◆ Source excerpt ◆
begin

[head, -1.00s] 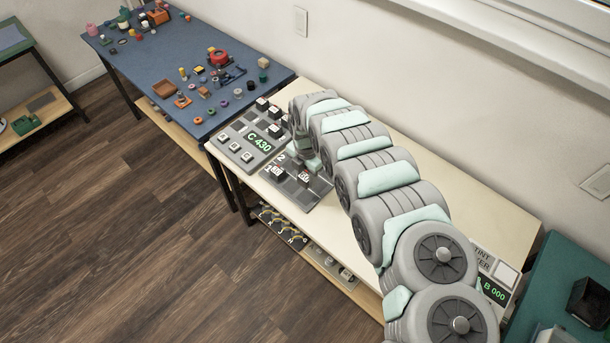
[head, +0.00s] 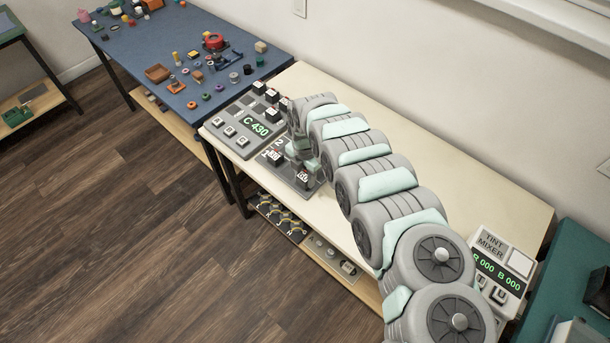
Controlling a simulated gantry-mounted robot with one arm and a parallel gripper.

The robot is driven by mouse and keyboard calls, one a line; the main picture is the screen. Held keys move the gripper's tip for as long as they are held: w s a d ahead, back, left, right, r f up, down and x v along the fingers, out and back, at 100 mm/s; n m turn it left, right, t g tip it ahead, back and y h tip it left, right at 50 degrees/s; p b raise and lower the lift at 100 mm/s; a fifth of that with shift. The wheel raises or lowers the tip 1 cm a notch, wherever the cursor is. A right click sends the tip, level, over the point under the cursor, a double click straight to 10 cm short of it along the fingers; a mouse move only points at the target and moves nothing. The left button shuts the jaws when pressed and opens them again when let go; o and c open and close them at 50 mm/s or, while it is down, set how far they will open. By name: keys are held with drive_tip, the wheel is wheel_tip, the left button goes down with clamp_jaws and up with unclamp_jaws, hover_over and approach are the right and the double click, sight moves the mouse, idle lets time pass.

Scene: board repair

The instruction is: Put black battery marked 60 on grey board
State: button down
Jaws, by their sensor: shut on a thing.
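The grey board (head: 291,176), marked 1 and 2, lies on the cream bench, partly hidden by my arm. A dark block with a white-marked top (head: 272,155) sits at its left by the figure 1. My gripper (head: 303,166) is over the board's front right part, its fingers small and partly hidden. It is shut on a dark block with a white-marked top, seemingly the black battery marked 60 (head: 303,178). The mark is too small to read surely. I cannot tell whether the battery touches the board.
A larger panel reading C 430 (head: 257,128) with several dark blocks stands left of the board. A tint mixer (head: 491,262) is at the bench's right end. A blue table (head: 150,52) with small parts is behind left. The bench (head: 440,185) is clear right of my arm.

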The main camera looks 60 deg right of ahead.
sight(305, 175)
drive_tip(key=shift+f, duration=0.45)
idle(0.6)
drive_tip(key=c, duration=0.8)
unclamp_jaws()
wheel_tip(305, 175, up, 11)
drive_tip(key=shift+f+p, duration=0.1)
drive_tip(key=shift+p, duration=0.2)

end

◆ Exercise aim ◆
Write out the full set of lines verbatim, without the pictures.

◆ Final answer ◆
[head, -1.00s] 
[head, +0.00s] 
Controlling a simulated gantry-mounted robot with one arm and a parallel gripper.

The robot is driven by mouse and keyboard calls, one a line; the main picture is the screen. Held keys move the gripper's tip for as long as they are held: w s a d ahead, back, left, right, r f up, down and x v along the fingers, out and back, at 100 mm/s; n m turn it left, right, t g tip it ahead, back and y h tip it left, right at 50 degrees/s; p b raise and lower the lift at 100 mm/s; a fifth of that with shift. The wheel raises or lowers the tip 1 cm a notch, wherever the cursor is. A right click sends the tip, level, over the point under the cursor, a double click straight to 10 cm short of it along the fingers; a mouse move only points at the target and moves nothing. The left button shuts the jaws when pressed and opens them again when let go; o and c open and close them at 50 mm/s or, while it is down, set how far they will open. By name: keys are held with drive_tip, the wheel is wheel_tip, the left button goes down with clamp_jaws and up with unclamp_jaws, hover_over and approach are the right and the double click, sight moves the mouse, idle lets time pass.

Scene: board repair

The instruction is: Put black battery marked 60 on grey board
State: button down
Jaws, by their sensor: shut on a thing.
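The grey board (head: 291,176), marked 1 and 2, lies on the cream bench, partly hidden by my arm. A dark block with a white-marked top (head: 272,155) sits at its left by the figure 1. My gripper (head: 303,166) is over the board's front right part, its fingers small and partly hidden. It is shut on a dark block with a white-marked top, seemingly the black battery marked 60 (head: 303,178). The mark is too small to read surely. I cannot tell whether the battery touches the board.
A larger panel reading C 430 (head: 257,128) with several dark blocks stands left of the board. A tint mixer (head: 491,262) is at the bench's right end. A blue table (head: 150,52) with small parts is behind left. The bench (head: 440,185) is clear right of my arm.

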The main camera looks 60 deg right of ahead.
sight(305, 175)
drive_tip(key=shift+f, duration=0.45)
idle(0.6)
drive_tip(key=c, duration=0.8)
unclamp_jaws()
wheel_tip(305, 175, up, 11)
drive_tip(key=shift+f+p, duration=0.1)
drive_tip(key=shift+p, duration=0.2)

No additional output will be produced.